Does Florida’s new law for self-driving cars worry you? Does it seem like they’re trying to rush things a bit? What do you think will become of Argo AI’s research? Answer these questions and tell us what you think in the comments below.


  1. “Does Florida’s new law for self-driving cars worry you?”
    No. The new law does not change the status quo. Many cars in Florida already seem like they are moving without a driver behind the wheel, even when the car is full of occupants.

    “What do you think will become of Argo AI’s research?”
    I think Argo AI has the right idea. Get rid of as many kinks and problems under controlled conditions. However, sooner or later, to prove that autonomous cars are viable, they will have to let their vehicles out onto the actual roads to face traffic conditions in the wild.

    I do not plan to do any driving in Florida, Michigan or Texas so I don’t expect to be running into (literally and figuratively) any autonomous cars. Although I do foresee a jump in liability litigation in those states, especially in Texas.

    1. “Many cars in Florida already seem like they are moving without a driver behind the wheel, even when the car is full of occupants.”

      I don’t know if that was humor or you were serious but I had to LOL. 😂 Miami Vice forever!

      1. I’ve driven in Florida and I have observed cars with FLA license plates outside of their native environment (i.e. in other states). Many of the cars seem to have a mind of their own. “Mind of their own” – isn’t that a definition of a autonomous car? Besides, many of the big cars in Florida are driven by little old ladies and little old men. When you pass or follow them, it looks like there is no driver.

  2. Put 50,000 of these things on roads at once in the same state and see what attrition modes appear. Stress testing is a good thing! Dumb idea? No, it’s calling the hype bluff.
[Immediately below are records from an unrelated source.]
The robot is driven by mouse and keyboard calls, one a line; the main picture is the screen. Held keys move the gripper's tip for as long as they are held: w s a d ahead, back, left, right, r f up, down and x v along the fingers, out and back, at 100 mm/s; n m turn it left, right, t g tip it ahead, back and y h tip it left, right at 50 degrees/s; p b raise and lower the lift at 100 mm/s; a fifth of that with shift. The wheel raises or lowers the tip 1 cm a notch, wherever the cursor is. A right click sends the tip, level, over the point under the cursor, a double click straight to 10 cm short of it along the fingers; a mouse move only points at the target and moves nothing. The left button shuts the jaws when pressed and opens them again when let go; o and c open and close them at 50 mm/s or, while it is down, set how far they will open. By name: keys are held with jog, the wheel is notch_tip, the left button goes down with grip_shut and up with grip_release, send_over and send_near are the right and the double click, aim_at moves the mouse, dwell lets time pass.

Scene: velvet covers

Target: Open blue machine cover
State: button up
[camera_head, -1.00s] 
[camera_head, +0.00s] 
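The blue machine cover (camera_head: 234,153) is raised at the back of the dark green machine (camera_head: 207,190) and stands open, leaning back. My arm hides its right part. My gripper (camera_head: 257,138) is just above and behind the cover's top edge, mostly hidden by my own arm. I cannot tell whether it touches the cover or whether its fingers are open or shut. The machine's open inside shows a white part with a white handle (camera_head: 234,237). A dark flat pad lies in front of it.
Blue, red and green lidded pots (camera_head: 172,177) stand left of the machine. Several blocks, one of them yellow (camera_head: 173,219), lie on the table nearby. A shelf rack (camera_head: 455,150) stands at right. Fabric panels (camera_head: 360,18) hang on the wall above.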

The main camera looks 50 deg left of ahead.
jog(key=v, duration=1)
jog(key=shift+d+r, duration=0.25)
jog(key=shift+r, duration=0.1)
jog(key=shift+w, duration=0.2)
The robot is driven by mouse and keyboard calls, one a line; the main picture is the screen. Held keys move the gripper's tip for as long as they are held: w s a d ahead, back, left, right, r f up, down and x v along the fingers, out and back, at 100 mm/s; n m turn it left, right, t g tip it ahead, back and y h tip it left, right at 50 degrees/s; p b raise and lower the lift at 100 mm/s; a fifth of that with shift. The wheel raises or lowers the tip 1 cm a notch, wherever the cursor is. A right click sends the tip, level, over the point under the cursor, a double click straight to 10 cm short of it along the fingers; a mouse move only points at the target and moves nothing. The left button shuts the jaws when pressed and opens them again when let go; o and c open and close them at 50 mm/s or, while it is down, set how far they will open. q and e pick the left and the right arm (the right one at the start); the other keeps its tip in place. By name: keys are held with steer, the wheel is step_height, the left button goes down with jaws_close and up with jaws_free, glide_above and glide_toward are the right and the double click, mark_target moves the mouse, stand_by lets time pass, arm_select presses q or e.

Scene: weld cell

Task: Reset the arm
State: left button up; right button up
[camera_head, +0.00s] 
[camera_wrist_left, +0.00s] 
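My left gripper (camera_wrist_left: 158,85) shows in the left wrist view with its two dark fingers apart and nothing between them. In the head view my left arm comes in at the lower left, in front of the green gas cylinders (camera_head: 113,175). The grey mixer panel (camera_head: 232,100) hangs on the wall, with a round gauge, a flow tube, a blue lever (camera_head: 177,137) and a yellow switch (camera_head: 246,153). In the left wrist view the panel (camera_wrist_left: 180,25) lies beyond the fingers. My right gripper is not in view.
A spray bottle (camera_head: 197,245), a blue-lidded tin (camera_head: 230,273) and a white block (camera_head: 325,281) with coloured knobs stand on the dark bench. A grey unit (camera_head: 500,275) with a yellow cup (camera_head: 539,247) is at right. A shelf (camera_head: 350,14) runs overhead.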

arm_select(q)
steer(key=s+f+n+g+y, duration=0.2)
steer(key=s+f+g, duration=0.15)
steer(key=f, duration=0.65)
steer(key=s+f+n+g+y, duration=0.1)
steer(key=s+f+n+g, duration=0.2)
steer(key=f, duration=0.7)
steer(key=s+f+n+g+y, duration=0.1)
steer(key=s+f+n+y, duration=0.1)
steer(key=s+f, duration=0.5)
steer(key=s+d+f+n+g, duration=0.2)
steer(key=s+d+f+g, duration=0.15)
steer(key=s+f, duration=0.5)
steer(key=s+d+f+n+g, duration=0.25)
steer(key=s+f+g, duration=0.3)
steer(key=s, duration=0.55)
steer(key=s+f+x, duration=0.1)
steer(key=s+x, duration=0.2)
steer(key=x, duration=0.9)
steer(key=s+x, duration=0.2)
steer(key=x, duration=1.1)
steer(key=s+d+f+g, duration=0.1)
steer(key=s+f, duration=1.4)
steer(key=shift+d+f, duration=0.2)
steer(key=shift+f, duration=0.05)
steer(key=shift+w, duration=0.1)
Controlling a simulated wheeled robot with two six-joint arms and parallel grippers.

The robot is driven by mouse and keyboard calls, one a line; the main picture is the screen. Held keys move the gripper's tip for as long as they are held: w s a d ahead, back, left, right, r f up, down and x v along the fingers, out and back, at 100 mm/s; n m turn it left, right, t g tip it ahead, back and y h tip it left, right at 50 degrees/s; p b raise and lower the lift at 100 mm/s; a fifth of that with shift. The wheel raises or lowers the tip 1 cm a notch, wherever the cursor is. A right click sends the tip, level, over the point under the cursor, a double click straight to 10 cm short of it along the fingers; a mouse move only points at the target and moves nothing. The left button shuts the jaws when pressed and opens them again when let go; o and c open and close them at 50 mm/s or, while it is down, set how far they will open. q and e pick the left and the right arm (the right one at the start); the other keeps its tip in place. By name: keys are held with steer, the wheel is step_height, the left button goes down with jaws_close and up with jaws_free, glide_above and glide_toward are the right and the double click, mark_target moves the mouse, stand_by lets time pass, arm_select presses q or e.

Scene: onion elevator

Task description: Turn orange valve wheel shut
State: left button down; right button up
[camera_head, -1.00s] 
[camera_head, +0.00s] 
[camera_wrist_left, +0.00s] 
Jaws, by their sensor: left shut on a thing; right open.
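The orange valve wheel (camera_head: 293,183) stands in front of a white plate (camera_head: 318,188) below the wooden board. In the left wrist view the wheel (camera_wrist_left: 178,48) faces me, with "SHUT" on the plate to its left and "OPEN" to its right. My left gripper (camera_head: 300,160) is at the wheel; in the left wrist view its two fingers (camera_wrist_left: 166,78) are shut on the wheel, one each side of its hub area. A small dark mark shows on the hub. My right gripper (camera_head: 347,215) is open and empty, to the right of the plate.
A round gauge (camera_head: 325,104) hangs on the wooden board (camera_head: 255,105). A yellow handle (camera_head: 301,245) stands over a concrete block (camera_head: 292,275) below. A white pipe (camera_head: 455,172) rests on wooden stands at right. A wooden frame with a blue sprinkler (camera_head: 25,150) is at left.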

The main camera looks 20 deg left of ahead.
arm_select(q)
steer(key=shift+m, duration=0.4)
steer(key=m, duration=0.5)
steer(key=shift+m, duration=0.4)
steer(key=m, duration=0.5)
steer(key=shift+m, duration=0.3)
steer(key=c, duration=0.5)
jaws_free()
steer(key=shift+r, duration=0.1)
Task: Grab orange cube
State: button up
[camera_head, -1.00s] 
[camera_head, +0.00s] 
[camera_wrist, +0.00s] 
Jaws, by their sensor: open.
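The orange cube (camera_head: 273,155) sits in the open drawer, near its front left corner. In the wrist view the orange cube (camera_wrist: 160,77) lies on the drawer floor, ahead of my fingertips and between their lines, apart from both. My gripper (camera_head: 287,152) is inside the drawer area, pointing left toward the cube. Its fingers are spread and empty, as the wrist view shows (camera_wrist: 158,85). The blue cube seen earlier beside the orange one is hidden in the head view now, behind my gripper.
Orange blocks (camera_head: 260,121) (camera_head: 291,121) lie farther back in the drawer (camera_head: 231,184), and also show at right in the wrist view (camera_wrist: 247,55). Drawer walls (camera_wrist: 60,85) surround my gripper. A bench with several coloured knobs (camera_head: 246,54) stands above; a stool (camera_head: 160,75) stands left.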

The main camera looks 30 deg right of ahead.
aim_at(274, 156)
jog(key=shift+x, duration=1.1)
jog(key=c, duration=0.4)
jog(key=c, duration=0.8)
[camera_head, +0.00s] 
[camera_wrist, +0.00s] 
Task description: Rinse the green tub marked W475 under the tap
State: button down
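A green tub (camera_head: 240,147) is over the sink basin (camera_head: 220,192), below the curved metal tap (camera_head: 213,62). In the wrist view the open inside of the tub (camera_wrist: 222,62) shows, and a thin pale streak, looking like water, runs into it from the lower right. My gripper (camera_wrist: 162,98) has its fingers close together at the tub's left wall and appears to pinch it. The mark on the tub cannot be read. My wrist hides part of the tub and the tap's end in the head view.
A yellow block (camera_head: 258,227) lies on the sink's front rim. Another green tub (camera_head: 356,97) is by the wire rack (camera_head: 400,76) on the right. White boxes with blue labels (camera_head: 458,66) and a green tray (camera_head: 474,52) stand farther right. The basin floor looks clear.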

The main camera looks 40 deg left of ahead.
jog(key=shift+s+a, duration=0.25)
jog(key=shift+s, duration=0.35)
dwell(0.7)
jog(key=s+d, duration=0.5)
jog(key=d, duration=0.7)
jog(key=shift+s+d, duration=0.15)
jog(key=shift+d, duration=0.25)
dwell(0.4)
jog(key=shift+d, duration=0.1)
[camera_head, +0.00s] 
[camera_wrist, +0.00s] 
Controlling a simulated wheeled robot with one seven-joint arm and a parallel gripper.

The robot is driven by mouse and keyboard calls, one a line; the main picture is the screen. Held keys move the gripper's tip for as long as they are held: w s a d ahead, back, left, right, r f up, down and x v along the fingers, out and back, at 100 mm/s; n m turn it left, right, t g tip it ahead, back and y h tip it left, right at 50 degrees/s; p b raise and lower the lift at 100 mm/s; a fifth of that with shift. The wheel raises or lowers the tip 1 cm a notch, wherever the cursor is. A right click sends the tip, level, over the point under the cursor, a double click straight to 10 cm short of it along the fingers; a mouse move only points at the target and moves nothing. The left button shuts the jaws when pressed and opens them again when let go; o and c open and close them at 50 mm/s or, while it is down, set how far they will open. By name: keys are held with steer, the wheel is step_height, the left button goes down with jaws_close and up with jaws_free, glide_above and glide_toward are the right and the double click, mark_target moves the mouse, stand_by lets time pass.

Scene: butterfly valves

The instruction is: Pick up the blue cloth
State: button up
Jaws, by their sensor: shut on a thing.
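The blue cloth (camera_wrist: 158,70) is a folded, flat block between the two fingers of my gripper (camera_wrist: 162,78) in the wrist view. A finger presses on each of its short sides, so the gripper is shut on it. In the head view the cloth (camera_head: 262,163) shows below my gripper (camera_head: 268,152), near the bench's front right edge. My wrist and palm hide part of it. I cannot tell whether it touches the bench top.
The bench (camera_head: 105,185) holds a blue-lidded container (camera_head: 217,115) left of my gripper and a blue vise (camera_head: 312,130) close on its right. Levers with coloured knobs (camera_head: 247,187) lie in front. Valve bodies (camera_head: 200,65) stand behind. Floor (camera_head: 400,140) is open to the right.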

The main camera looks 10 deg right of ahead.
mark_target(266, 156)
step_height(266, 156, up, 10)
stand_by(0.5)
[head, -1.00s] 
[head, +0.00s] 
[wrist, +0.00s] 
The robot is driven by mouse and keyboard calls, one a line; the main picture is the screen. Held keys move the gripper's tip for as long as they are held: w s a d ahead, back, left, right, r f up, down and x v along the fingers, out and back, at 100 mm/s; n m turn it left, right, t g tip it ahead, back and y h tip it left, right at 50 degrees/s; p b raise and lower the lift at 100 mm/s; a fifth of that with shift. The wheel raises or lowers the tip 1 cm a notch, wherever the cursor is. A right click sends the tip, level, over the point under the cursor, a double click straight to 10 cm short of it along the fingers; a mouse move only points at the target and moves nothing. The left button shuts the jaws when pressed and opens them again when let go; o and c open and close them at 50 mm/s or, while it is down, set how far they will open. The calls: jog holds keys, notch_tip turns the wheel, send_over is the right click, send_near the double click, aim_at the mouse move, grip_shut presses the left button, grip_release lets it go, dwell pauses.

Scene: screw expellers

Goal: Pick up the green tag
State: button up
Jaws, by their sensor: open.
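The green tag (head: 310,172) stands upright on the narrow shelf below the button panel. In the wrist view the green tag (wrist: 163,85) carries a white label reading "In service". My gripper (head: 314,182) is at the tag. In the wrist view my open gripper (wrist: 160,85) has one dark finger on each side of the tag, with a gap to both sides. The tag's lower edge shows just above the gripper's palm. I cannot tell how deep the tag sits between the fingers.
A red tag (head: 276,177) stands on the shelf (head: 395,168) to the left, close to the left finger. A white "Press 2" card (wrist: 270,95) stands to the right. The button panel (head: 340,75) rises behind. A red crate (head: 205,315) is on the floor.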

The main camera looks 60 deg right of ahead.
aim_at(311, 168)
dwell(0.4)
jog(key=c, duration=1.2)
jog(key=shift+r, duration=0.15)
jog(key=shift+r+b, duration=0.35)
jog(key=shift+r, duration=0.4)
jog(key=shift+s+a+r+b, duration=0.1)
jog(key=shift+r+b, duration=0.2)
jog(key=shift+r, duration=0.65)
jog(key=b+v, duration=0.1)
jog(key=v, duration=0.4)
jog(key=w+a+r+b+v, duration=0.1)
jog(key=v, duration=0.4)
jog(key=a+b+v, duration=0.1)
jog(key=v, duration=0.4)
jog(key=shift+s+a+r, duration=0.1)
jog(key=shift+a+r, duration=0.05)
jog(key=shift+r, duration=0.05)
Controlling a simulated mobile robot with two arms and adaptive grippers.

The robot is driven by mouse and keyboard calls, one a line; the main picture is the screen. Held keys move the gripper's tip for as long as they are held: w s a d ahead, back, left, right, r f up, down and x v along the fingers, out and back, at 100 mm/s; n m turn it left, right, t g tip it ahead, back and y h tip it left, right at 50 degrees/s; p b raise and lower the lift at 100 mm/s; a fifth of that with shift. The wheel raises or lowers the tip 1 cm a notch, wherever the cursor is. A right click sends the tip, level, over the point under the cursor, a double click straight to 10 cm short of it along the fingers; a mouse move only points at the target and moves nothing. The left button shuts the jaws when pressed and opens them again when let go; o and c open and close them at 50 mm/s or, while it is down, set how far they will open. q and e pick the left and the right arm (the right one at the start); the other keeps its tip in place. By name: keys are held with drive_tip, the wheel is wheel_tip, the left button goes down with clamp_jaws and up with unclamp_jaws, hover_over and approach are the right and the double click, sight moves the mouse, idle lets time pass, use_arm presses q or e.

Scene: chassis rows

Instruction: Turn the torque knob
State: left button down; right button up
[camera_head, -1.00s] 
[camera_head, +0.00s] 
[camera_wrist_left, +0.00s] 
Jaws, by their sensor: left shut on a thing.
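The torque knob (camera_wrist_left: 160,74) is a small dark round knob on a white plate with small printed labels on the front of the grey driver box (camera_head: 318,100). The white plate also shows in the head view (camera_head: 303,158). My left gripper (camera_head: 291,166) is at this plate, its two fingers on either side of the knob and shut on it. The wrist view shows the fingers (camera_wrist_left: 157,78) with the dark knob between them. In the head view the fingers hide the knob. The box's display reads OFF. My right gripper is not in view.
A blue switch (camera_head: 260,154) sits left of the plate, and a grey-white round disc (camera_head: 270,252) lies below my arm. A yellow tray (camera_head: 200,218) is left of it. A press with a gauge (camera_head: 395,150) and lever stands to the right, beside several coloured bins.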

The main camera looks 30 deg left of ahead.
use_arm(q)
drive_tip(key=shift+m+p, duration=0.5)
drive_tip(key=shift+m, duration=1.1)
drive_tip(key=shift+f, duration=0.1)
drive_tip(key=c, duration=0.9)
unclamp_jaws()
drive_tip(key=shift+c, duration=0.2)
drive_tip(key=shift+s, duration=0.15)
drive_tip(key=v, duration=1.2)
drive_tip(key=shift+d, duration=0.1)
    I don’t live in any of those three states and the inevitable deaths from these irresponsible experiments with only a few AV’s will be sad. If you get much outside urban areas most anywhere in the country, roads are totally different. It’s not too difficult for a human to learn to stay on a road with frost heaves, ruts, sudden elevation changes from side to side, ice, snow, dogs, turtles, washouts, mud, etc. Edges are not clear, center lines are not always present. Those who don’t crash look far ahead, pay close attention at all times, steer quickly, avoid obstacles and keep going. Definitely not the lusty AV crowd.

    Geezer vehicles on knuckle aim and phone addict nerds in neeeeeeeeeee cars who can’t drive well or fast would be great customers for self drivers. Get enough of them on the road and they’ll be indistinguishable from mass transportation (“May as well ride a bus, deude!”), what we should be developing more of instead of this stuff. We take driving for granted; we’ve forgotten there are so many aspects to it beyond not crashing. What’s wrong with a 20 passenger AV?